*Stated problem*
The lines to print start at the one containing "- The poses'" and end at the one containing "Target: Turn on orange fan"; print them exactly, ends included, and only them.
## start Data provided
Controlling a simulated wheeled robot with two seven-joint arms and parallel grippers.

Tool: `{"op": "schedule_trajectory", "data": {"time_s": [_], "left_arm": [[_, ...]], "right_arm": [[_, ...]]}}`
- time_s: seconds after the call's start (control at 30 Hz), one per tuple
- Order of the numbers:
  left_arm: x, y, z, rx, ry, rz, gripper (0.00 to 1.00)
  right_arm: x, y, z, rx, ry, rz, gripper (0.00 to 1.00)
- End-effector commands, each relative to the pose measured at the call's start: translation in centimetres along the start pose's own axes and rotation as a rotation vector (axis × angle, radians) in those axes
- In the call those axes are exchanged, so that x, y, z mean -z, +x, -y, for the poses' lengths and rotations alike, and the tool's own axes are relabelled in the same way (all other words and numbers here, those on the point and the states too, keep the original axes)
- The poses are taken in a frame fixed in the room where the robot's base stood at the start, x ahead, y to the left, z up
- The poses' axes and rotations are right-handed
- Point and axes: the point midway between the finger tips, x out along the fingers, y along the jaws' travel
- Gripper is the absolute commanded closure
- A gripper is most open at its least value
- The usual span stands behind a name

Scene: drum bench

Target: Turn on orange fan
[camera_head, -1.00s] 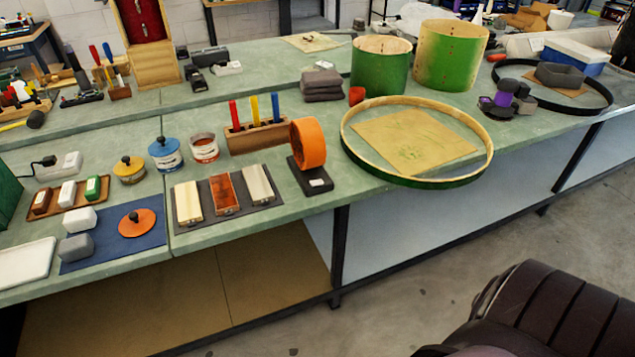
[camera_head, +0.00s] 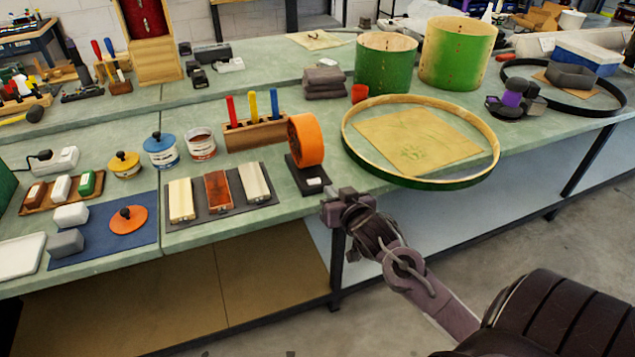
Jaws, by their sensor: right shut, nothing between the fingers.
## end Data provided
*Result of the task*
- The poses' axes and rotations are right-handed
- Point and axes: the point midway between the finger tips, x out along the fingers, y along the jaws' travel
- Gripper is the absolute commanded closure
- A gripper is most open at its least value
- The usual span stands behind a name

Scene: drum bench

Target: Turn on orange fan

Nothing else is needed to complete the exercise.